Representatives from Space Force, academia and policy explore strategies for a more sustainable use of space

“Space has become essential to our security and prosperity.”

Those words were among the first spoken Wednesday by Lt. Gen. DeAnna M. Burt at the Preventing Space War forum hosted and sponsored by Arizona State University’s Interplanetary Initiative.

Burt, the deputy chief of space operations for operations, cyber and nuclear for the U.S. Space Force, was the keynote speaker at the forum, held at ASU’s Barrett & O’Connor Washington Center in Washington, D.C.

The forum also included panel discussions featuring wide-ranging viewpoints from cross-sector experts on space domain awareness, space law and armed conflict, and deterring conflict in space.

In her remarks, Burt made clear how space systems have woven themselves into our daily lives.

“From the use of satellites to surf the internet and call our friends, to enabling first responders to communicate and respond in times of crisis, to timestamping financial transactions and allowing the use of credit cards at gas stations,” Burt said, “we harness the benefits of space every day.”

But, Burt added, “space is not only integral to our daily lives. It also underpins our national security space and enables our military forces to anticipate threats, rapidly respond to crisis and project power globally.”

Burt said the creation of the Space Force in 2019 was a response to the growing number of countries capable of launching systems into space and the potential consequences of a more congested domain.

In 2008, she said, the United States was tracking approximately 13,000 objects in orbit around Earth, only 1,500 of which were active satellites. Since then, 53 additional nations have become space-faring, the number of orbit satellites has grown nearly 500% and the U.S. is tracking more than 45,000 total objects.

In addition, Burt said, Russia and China both view space was a “war-fighting domain.”
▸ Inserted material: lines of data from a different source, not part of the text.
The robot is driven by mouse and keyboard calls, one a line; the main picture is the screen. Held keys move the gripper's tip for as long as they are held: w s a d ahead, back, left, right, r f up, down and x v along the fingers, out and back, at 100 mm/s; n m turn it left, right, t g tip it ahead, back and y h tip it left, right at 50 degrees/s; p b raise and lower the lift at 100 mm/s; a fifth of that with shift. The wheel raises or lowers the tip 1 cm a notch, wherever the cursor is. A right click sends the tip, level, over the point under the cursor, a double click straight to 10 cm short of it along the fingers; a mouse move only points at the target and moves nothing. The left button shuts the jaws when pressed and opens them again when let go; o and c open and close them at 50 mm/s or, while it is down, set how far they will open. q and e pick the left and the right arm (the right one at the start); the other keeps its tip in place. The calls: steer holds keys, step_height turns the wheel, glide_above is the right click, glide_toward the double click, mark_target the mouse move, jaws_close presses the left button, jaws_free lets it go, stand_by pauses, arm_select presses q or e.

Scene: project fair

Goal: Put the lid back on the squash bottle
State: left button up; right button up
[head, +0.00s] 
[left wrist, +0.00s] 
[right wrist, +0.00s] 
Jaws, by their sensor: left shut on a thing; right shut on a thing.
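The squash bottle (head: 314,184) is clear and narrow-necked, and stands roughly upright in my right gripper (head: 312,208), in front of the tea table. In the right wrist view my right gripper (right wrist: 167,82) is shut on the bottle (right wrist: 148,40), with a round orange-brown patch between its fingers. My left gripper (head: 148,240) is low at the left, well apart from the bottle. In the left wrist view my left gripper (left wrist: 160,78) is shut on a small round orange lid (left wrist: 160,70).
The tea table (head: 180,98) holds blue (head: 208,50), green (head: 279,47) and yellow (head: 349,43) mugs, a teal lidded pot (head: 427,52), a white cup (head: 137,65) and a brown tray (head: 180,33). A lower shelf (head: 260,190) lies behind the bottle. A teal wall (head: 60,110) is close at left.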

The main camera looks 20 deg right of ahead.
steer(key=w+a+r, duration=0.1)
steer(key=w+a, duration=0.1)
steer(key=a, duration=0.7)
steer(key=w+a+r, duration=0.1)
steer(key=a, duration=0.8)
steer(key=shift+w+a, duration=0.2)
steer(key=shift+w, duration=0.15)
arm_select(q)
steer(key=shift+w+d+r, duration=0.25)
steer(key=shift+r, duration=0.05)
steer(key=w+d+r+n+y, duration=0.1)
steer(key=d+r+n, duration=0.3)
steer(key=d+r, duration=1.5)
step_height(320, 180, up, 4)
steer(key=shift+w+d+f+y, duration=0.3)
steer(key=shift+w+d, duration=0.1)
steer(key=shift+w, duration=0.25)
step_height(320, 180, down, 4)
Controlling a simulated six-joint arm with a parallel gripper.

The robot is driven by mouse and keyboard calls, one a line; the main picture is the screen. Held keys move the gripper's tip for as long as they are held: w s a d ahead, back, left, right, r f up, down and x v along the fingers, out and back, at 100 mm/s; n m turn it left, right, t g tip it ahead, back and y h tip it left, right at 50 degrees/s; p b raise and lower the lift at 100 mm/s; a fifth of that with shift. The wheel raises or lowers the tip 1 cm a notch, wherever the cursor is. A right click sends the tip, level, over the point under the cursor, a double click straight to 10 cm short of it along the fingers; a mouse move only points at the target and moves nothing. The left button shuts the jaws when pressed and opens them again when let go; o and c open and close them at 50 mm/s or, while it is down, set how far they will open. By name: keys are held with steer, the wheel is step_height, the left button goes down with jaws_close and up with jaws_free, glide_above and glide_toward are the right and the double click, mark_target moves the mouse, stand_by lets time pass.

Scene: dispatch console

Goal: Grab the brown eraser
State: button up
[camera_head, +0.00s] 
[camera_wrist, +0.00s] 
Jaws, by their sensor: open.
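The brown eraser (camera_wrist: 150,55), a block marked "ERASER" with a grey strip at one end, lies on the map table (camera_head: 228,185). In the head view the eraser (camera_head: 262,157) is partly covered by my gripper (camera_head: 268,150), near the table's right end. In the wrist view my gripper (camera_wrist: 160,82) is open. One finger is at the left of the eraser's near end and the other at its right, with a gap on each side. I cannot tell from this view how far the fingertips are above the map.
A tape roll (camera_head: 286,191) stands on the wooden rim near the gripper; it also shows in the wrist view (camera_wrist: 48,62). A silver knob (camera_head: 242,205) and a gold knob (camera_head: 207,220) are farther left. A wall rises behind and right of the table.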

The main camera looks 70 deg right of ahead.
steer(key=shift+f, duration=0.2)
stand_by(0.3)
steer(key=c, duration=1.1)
“Russia has demonstrated their belief that supremacy in space will be a decisive factor in winning future conflicts,” Burt said. “It is clear our competitors understand the advantage space provides. We are in a new era in space, an era in which space is more congested, more contested and includes increased competition from adversaries able to execute space-enabled attacks on our forces across air, land and sea. … Today, we can no longer assume freedom of operations in orbit. A military service dedicated to maintaining space superiority is required.”

Burt said the U.S. and its allies must adopt a theory of success called “competitive endurance,” the goal of which is to maintain a state of perpetual competition so that “our adversaries are never desperate or emboldened enough to pursue destructive combat operations.”
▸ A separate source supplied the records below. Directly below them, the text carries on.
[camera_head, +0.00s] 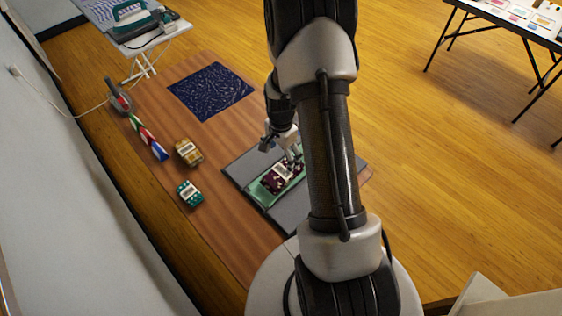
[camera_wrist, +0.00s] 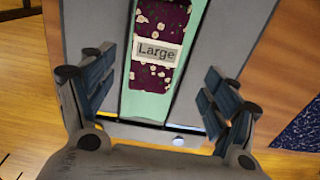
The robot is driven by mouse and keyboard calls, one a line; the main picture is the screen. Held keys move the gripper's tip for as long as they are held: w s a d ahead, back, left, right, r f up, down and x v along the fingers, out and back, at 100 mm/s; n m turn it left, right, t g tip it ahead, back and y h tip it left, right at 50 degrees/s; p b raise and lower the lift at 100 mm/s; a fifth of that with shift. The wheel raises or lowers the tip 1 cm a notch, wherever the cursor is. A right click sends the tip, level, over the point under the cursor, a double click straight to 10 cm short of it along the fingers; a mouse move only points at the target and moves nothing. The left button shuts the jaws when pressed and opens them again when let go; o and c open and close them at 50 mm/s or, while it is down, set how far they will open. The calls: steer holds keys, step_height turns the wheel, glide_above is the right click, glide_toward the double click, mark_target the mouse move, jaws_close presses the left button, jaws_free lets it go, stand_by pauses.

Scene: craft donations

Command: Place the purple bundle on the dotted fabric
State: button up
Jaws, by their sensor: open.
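The purple bundle (camera_head: 275,184) is dark with pale flowers and a "Large" label. It lies on a green strip (camera_head: 265,194) on a grey board on the table, and shows in the wrist view (camera_wrist: 153,78) between my fingers. My gripper (camera_head: 281,148) is open and empty above the far end of the board; in the wrist view its fingers (camera_wrist: 158,66) stand apart on either side of the green strip. The dotted fabric (camera_head: 211,91) is dark blue with pale specks. It lies flat and bare at the table's far part, and its edge shows in the wrist view (camera_wrist: 302,132).
A yellow bundle (camera_head: 188,152) and a teal bundle (camera_head: 189,193) lie left of the grey board (camera_head: 239,172). A striped roll (camera_head: 148,138) and a grey-red tool (camera_head: 118,97) lie near the left edge. Bare wood lies between the fabric and the board.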

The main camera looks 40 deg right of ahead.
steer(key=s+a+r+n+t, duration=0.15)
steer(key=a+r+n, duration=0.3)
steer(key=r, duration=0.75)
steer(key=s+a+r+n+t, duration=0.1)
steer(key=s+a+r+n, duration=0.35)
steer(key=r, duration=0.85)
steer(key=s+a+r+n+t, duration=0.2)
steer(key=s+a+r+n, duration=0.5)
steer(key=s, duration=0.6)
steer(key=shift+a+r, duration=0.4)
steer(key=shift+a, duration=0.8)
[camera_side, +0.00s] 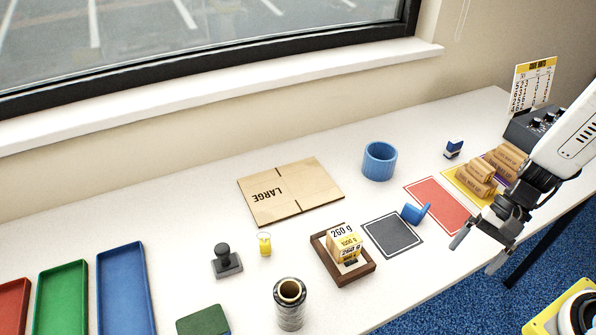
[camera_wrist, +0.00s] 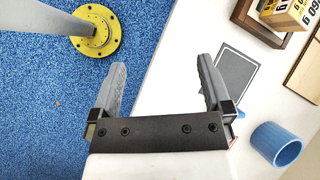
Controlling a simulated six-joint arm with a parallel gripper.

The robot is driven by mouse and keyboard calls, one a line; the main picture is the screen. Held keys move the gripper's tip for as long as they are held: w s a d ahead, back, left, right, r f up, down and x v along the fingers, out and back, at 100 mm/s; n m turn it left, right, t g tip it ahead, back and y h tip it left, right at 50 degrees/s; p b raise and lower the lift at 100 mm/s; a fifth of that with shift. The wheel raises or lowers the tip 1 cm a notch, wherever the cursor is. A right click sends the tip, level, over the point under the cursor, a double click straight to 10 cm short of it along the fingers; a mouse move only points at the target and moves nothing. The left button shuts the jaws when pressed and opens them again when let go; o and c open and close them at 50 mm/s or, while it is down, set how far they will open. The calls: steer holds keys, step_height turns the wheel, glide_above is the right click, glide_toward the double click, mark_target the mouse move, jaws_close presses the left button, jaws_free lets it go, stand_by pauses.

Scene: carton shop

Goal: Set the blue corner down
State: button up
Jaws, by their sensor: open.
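A bright blue corner (camera_side: 415,213) rests at the right edge of the dark grey mat (camera_side: 390,236), close to the red mat (camera_side: 437,204). My gripper (camera_side: 478,250) is open and empty, to the right of the blue corner and apart from it, near the table's front edge. In the wrist view my gripper (camera_wrist: 161,64) spans the table edge and blue floor, with nothing between the fingers. The grey mat (camera_wrist: 236,72) shows beyond the right finger there. The blue corner is mostly or wholly hidden in that view.
A blue cup (camera_side: 379,162) stands behind the mats; a small dark blue and white piece (camera_side: 453,148) is farther right. A wooden tray (camera_side: 369,270) with boxes is left of the grey mat. Brown blocks (camera_side: 480,175) sit on a yellow mat near my arm.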

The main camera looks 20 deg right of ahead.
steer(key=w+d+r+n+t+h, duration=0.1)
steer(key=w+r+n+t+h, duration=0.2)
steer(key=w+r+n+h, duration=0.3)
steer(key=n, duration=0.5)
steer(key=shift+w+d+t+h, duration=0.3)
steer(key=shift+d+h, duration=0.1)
“That is the essence of competition,” Burt said. “This also means there is no end to this competition. There is no victory in space. If we get this right, we will deter a crisis or conflict from extending into space but, if needed, we will ensure space superiority for the joint force in a manner that maintains safety, security, stability and long-term sustainability of the space domain for all responsible actors.”

Space domain awareness

A panel moderated by Robert Schmidle, professor of practice with ASU’s Center on the Future of War and the School of Politics and Global Studies, explained why space is a shared domain.
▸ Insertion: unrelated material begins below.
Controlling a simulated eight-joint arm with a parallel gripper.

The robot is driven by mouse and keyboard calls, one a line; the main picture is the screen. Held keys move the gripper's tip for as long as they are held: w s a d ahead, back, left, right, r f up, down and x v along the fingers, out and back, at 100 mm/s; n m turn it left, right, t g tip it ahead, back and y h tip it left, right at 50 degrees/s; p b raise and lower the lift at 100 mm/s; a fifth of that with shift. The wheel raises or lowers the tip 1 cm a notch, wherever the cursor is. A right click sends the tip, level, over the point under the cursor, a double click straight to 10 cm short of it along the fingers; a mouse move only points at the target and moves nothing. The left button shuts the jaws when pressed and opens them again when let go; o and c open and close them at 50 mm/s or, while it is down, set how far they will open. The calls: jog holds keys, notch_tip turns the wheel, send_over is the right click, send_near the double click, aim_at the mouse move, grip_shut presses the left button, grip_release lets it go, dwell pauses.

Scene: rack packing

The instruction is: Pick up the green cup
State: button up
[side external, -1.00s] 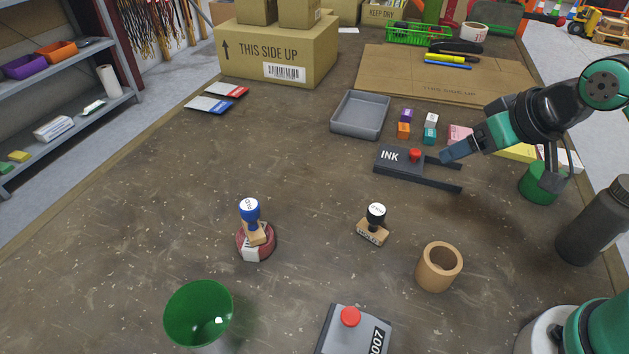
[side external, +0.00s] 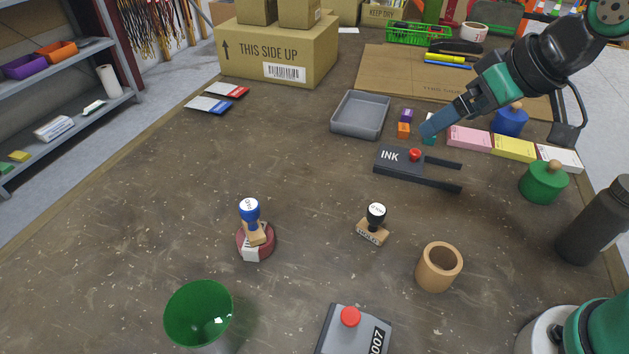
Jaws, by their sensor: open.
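The green cup (side external: 198,314) stands at the front left of the table. Its wide open rim faces up and its inside looks empty. The picture's lower edge cuts off its base. My gripper (side external: 427,130) is far from it, up at the right above the ink pad, beside the small coloured cubes. It is open, with nothing visible between its fingers. The view shows the fingers nearly edge-on.
A blue-handled stamp (side external: 250,212) stands on a red roll just behind the cup. A black-handled stamp (side external: 375,222), a tan cylinder (side external: 439,268) and a red-button box (side external: 352,335) lie to its right. The grey tray (side external: 359,117) is further back. The left table area is clear.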

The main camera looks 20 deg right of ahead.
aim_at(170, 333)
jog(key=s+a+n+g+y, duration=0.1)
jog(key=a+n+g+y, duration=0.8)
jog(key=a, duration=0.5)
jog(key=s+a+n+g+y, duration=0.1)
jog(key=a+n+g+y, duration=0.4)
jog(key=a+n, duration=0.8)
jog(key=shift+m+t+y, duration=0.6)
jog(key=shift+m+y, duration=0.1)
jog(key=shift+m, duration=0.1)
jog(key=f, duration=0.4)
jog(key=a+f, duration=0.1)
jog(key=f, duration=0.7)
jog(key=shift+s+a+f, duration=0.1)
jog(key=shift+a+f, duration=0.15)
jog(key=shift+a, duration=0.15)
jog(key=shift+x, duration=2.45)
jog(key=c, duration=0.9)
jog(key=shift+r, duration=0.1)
“It is not a place where states can extend their sovereignty,” said Charles Galbreath, a senior resident fellow for space studies at the Mitchell Institute for Aerospace Suties. Christopher Johnson, Space Law Advisor at the Secure World Foundation, added that, "this is why that idea of dominance in outer space or space superiority is impermissible under the (1967) Outer Space treaty.”

Asked to define space superiority, Galbreath said it was the ability to do two things:

“Have the freedom of action to do what you want to do when you want to do it,” Galbreath said. “We have that today, right? If we’re not being interfered with by China or Russia, we can do what we want in space. The other side of it is the ability to deny the adversary to get that same benefit, to do what they want to do when they want to do it.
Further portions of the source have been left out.